+++ DATA

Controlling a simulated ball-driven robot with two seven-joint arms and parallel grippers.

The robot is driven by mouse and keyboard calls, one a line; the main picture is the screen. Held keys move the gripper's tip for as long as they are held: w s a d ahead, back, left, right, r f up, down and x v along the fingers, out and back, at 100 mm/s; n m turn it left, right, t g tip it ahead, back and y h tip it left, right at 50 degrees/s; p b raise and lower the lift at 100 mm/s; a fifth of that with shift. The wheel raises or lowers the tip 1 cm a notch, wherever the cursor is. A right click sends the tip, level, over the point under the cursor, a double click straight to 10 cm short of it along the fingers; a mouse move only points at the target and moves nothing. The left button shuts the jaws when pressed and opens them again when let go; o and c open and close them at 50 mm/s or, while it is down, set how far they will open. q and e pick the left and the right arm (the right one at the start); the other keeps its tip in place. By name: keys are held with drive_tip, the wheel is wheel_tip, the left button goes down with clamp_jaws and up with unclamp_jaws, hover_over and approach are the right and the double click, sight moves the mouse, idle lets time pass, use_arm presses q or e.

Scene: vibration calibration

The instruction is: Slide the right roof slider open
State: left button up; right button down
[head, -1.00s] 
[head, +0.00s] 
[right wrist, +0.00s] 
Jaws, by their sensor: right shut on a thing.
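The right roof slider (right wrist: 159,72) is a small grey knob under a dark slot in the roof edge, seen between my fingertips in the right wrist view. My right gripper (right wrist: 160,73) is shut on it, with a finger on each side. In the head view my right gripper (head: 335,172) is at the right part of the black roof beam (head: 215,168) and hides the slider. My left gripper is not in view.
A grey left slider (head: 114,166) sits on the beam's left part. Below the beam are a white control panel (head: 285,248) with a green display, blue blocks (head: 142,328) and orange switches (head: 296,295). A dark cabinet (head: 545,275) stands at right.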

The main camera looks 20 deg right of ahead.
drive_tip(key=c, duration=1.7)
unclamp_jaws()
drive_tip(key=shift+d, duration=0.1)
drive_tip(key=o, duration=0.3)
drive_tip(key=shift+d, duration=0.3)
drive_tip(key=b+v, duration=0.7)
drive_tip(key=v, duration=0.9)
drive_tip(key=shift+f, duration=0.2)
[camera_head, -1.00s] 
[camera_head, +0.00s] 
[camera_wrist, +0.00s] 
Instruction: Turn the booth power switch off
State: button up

++++++

## PROBLEM REQUIREMENTS:
Everything from the first line above up to and including the line that contains "[right wrist, +0.00s]" should be printed exactly; please print only that.

## ANSWER TO THE TASK:
Controlling a simulated ball-driven robot with two seven-joint arms and parallel grippers.

The robot is driven by mouse and keyboard calls, one a line; the main picture is the screen. Held keys move the gripper's tip for as long as they are held: w s a d ahead, back, left, right, r f up, down and x v along the fingers, out and back, at 100 mm/s; n m turn it left, right, t g tip it ahead, back and y h tip it left, right at 50 degrees/s; p b raise and lower the lift at 100 mm/s; a fifth of that with shift. The wheel raises or lowers the tip 1 cm a notch, wherever the cursor is. A right click sends the tip, level, over the point under the cursor, a double click straight to 10 cm short of it along the fingers; a mouse move only points at the target and moves nothing. The left button shuts the jaws when pressed and opens them again when let go; o and c open and close them at 50 mm/s or, while it is down, set how far they will open. q and e pick the left and the right arm (the right one at the start); the other keeps its tip in place. By name: keys are held with drive_tip, the wheel is wheel_tip, the left button goes down with clamp_jaws and up with unclamp_jaws, hover_over and approach are the right and the double click, sight moves the mouse, idle lets time pass, use_arm presses q or e.

Scene: vibration calibration

The instruction is: Slide the right roof slider open
State: left button up; right button down
[head, -1.00s] 
[head, +0.00s] 
[right wrist, +0.00s] 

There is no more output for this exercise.